Liverpool were poor in the first half, and van Dijk admitted as much. “A very poor first half from all of us with and without the ball,” he said candidly, before praising the team’s refusal to concede. That defensive resolve has become a motif of this Liverpool side under Slot, whose measured approach contrasts with the high drama of previous eras.

At the break, something changed. Liverpool were braver, sharper, more deliberate in possession. Van Dijk described it plainly: “We did that much better in the second half and we found our triangles; we rotated well in the middle.” It was not champagne football, but it was intelligent football.

Forest threatened from set-pieces and transitions, yet Liverpool’s structure held. The captain marshalled his line, reading danger before it bloomed. His season totals tell their own story – thousands of passes, dozens of appearances, leadership measured not in noise but in calm.

Late winners revive title belief

There is a curious romance in late winners at Liverpool, echoes of Istanbul, echoes of stoppage-time salvation in seasons past. Mac Allister’s goal carried that lineage forward, a reminder that champions do not always dominate; they endure.

Van Dijk recognised the mentality required. “The game isn’t over until it’s over.
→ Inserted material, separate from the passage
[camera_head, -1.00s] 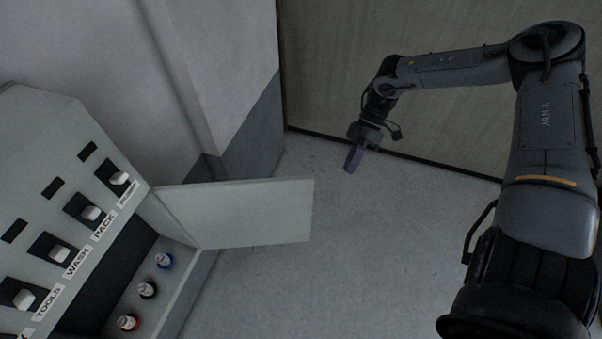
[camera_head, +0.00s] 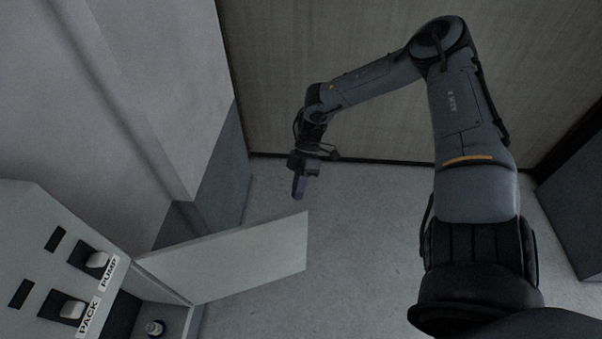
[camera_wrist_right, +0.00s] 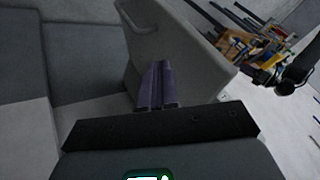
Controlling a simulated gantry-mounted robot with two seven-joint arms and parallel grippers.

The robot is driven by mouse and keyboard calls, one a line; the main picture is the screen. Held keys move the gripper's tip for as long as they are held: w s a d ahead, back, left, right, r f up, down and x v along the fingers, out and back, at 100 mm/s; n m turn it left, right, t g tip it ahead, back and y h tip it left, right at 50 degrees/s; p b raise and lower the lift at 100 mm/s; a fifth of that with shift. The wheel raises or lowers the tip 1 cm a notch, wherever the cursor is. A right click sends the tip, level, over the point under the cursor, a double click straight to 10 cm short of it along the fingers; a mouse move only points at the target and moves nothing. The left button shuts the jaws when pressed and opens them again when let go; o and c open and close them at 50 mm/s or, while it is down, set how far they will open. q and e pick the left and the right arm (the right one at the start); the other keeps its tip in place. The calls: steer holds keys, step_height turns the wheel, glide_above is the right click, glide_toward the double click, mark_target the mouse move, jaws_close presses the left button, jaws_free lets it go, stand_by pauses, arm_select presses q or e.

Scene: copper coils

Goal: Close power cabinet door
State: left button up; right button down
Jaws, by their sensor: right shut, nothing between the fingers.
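The power cabinet (camera_head: 45,235) stands at the lower left of the head view, with switches labelled PUMP and PACK on its top. Its door (camera_head: 235,257) is a pale flat panel that stands open, swung out to the right. My right gripper (camera_head: 299,188) is shut and empty, above and beyond the door's far edge, with a gap in the head view. In the right wrist view the gripper's purple fingers (camera_wrist_right: 156,85) are together in front of a grey panel with a handle (camera_wrist_right: 140,22), probably the door. I cannot tell whether they touch it. My left gripper is not in view.
A wall (camera_head: 175,90) rises behind the cabinet. The grey floor (camera_head: 370,240) right of the door is clear. A dark box-like block (camera_head: 575,200) stands at the far right.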

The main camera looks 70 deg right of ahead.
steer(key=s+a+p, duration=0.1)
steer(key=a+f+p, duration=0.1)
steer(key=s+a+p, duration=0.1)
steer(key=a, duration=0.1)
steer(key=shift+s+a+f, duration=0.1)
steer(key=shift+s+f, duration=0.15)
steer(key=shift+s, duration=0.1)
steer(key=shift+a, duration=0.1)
We have the quality to decide games,” he said. It was a sentiment Slot will appreciate, as Liverpool push through a campaign where margins are thin and rivals unforgiving.

In a Premier League crowded with ambition – Guardiola’s Manchester City still formidable, Arteta’s Arsenal relentless, and Nuno Espírito Santo’s West Ham waiting next – these moments of steel matter. They define seasons more than sweeping victories.
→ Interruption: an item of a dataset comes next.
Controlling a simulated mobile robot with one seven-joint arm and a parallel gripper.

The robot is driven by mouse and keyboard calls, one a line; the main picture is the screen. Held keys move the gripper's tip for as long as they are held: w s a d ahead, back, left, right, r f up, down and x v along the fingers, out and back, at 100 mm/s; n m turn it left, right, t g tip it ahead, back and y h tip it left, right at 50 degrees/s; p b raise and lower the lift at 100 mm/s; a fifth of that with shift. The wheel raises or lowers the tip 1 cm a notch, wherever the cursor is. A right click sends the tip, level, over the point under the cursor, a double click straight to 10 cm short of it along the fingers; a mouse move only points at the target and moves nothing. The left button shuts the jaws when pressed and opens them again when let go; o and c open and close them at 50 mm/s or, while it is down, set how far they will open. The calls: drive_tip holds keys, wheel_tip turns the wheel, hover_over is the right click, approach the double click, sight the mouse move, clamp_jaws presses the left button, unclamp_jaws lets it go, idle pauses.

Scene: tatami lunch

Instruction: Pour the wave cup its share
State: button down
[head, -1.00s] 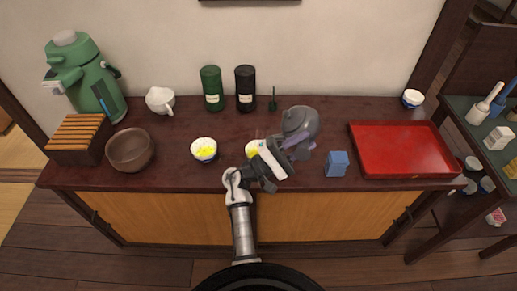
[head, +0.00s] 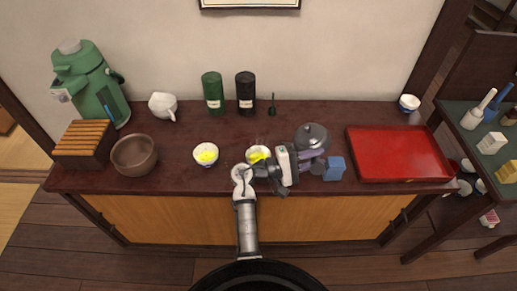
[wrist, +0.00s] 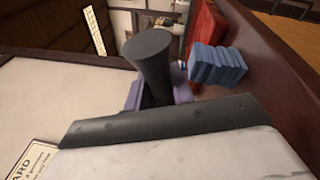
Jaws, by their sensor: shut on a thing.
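My gripper (head: 310,157) is shut on the handle of a grey teapot (head: 311,133). In the wrist view the dark handle (wrist: 152,58) stands between the purple fingers. The teapot looks about upright, lid up, just right of a cup of yellow liquid (head: 257,152); my wrist partly hides that cup. A second cup with yellow liquid (head: 206,154) stands to its left. A third small cup, white and blue (head: 409,103), stands at the back right. I cannot tell which cup has the wave pattern, nor whether the teapot touches the counter.
A blue block-like stack (head: 334,168) sits close to the teapot's right, beside the red tray (head: 400,153). Green (head: 213,92) and black (head: 246,93) canisters and a small whisk-like tool (head: 272,104) stand behind. A brown bowl (head: 134,154), white pitcher (head: 163,106) and green flask (head: 92,85) are left.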

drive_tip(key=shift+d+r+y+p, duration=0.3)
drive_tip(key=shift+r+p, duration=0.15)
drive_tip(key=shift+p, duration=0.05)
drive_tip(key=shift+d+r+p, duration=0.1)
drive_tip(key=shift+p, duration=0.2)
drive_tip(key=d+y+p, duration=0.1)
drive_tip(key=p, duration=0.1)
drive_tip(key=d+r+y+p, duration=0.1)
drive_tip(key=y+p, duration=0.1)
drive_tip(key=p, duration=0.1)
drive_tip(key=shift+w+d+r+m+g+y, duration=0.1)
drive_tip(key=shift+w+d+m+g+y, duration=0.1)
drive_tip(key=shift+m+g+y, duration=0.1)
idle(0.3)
Focus turns quickly to next challenge

Liverpool will not linger on Forest. Van Dijk made that clear, already speaking of improvement, of refinement, of moving forward. It is the language of elite sport, where celebration lasts only as long as recovery.

There were imperfections, certainly. Liverpool lacked incision early on. Forest showed courage and organisation. Yet what remains is three wins and three clean sheets, foundations laid quietly, steadily, like a cathedral built stone by stone.

Slot’s Liverpool are still evolving, still learning their own ceiling. Van Dijk, ever the sentinel, sees the long road ahead and refuses to blink. “We are still looking for improvement and we are not perfect,” he admitted. In that honesty lies Liverpool’s strength.